(Data listing)

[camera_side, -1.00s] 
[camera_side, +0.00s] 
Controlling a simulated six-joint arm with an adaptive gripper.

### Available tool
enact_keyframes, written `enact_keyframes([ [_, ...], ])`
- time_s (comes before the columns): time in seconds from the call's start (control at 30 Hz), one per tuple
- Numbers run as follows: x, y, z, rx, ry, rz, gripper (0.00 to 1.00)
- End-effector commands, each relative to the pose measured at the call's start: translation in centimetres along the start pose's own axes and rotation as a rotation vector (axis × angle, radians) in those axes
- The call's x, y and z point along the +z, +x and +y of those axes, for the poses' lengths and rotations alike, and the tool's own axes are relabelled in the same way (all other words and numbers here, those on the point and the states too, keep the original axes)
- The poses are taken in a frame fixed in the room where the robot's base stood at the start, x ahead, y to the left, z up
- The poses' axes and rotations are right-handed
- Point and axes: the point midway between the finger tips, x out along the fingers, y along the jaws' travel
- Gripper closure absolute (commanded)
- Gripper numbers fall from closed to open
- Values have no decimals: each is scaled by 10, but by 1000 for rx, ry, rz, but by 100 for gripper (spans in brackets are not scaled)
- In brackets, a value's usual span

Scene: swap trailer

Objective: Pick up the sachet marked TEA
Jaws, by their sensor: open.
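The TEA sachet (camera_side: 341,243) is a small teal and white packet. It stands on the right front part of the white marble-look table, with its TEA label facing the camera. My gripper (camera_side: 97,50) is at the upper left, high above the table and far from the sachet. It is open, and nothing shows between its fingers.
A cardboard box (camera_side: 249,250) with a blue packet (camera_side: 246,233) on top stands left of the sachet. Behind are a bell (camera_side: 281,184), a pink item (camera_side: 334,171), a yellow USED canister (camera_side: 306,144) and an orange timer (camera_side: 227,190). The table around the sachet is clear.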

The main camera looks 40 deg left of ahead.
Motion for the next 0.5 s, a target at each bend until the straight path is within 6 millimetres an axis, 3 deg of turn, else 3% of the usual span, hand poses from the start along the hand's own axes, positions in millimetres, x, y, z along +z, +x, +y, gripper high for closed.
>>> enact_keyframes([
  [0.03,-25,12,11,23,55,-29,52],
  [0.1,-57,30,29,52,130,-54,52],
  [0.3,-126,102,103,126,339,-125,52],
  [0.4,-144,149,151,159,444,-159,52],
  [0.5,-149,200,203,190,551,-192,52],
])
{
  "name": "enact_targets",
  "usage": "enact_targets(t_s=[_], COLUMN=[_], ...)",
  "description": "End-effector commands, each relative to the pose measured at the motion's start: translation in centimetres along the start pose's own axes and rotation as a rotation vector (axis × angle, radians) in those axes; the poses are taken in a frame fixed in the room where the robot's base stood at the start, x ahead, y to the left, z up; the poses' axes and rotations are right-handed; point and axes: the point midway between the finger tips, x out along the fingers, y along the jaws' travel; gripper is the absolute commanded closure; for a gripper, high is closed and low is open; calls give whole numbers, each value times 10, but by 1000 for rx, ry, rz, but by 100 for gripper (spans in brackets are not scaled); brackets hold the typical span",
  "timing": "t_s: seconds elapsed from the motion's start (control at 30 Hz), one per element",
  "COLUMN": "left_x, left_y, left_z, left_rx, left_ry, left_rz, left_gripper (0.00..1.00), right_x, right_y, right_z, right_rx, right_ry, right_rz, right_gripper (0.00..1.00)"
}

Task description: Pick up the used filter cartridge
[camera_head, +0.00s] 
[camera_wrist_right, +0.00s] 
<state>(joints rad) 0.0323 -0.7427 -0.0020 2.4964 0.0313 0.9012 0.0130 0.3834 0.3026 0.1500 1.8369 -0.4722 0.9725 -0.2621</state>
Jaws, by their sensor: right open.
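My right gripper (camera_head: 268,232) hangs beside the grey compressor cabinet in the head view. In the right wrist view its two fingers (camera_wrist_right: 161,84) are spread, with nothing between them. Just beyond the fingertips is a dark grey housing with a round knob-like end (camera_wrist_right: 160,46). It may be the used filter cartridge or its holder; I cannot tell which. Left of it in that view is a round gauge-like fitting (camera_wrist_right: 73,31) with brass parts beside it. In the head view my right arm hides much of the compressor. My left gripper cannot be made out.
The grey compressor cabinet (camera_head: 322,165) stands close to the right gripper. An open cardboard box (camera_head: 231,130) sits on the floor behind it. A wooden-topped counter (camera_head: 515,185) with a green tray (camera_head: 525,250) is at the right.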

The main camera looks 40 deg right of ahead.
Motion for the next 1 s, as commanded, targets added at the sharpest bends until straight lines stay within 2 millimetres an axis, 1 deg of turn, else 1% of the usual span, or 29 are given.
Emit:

**REQUIREMENT**
Output the lines above verbatim and in full.

**EXERCISE OUTPUT**
[camera_side, -1.00s] 
[camera_side, +0.00s] 
Controlling a simulated six-joint arm with an adaptive gripper.

### Available tool
enact_keyframes, written `enact_keyframes([ [_, ...], ])`
- time_s (comes before the columns): time in seconds from the call's start (control at 30 Hz), one per tuple
- Numbers run as follows: x, y, z, rx, ry, rz, gripper (0.00 to 1.00)
- End-effector commands, each relative to the pose measured at the call's start: translation in centimetres along the start pose's own axes and rotation as a rotation vector (axis × angle, radians) in those axes
- The call's x, y and z point along the +z, +x and +y of those axes, for the poses' lengths and rotations alike, and the tool's own axes are relabelled in the same way (all other words and numbers here, those on the point and the states too, keep the original axes)
- The poses are taken in a frame fixed in the room where the robot's base stood at the start, x ahead, y to the left, z up
- The poses' axes and rotations are right-handed
- Point and axes: the point midway between the finger tips, x out along the fingers, y along the jaws' travel
- Gripper closure absolute (commanded)
- Gripper numbers fall from closed to open
- Values have no decimals: each is scaled by 10, but by 1000 for rx, ry, rz, but by 100 for gripper (spans in brackets are not scaled)
- In brackets, a value's usual span

Scene: swap trailer

Objective: Pick up the sachet marked TEA
Jaws, by their sensor: open.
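The TEA sachet (camera_side: 341,243) is a small teal and white packet. It stands on the right front part of the white marble-look table, with its TEA label facing the camera. My gripper (camera_side: 97,50) is at the upper left, high above the table and far from the sachet. It is open, and nothing shows between its fingers.
A cardboard box (camera_side: 249,250) with a blue packet (camera_side: 246,233) on top stands left of the sachet. Behind are a bell (camera_side: 281,184), a pink item (camera_side: 334,171), a yellow USED canister (camera_side: 306,144) and an orange timer (camera_side: 227,190). The table around the sachet is clear.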

The main camera looks 40 deg left of ahead.
Motion for the next 0.5 s, a target at each bend until the straight path is within 6 millimetres an axis, 3 deg of turn, else 3% of the usual span, hand poses from the start along the hand's own axes, positions in millimetres, x, y, z along +z, +x, +y, gripper high for closed.
>>> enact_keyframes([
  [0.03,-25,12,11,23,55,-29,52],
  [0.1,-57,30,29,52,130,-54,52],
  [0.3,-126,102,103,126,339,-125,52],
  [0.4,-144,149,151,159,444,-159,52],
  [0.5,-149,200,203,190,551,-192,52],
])
{
  "name": "enact_targets",
  "usage": "enact_targets(t_s=[_], COLUMN=[_], ...)",
  "description": "End-effector commands, each relative to the pose measured at the motion's start: translation in centimetres along the start pose's own axes and rotation as a rotation vector (axis × angle, radians) in those axes; the poses are taken in a frame fixed in the room where the robot's base stood at the start, x ahead, y to the left, z up; the poses' axes and rotations are right-handed; point and axes: the point midway between the finger tips, x out along the fingers, y along the jaws' travel; gripper is the absolute commanded closure; for a gripper, high is closed and low is open; calls give whole numbers, each value times 10, but by 1000 for rx, ry, rz, but by 100 for gripper (spans in brackets are not scaled); brackets hold the typical span",
  "timing": "t_s: seconds elapsed from the motion's start (control at 30 Hz), one per element",
  "COLUMN": "left_x, left_y, left_z, left_rx, left_ry, left_rz, left_gripper (0.00..1.00), right_x, right_y, right_z, right_rx, right_ry, right_rz, right_gripper (0.00..1.00)"
}

Task description: Pick up the used filter cartridge
[camera_head, +0.00s] 
[camera_wrist_right, +0.00s] 
<state>(joints rad) 0.0323 -0.7427 -0.0020 2.4964 0.0313 0.9012 0.0130 0.3834 0.3026 0.1500 1.8369 -0.4722 0.9725 -0.2621</state>
Jaws, by their sensor: right open.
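My right gripper (camera_head: 268,232) hangs beside the grey compressor cabinet in the head view. In the right wrist view its two fingers (camera_wrist_right: 161,84) are spread, with nothing between them. Just beyond the fingertips is a dark grey housing with a round knob-like end (camera_wrist_right: 160,46). It may be the used filter cartridge or its holder; I cannot tell which. Left of it in that view is a round gauge-like fitting (camera_wrist_right: 73,31) with brass parts beside it. In the head view my right arm hides much of the compressor. My left gripper cannot be made out.
The grey compressor cabinet (camera_head: 322,165) stands close to the right gripper. An open cardboard box (camera_head: 231,130) sits on the floor behind it. A wooden-topped counter (camera_head: 515,185) with a green tray (camera_head: 525,250) is at the right.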

The main camera looks 40 deg right of ahead.
Motion for the next 1 s, as commanded, targets added at the sharpest bends until straight lines stay within 2 millimetres an axis, 1 deg of turn, else 1% of the usual span, or 29 are given.
Emit:

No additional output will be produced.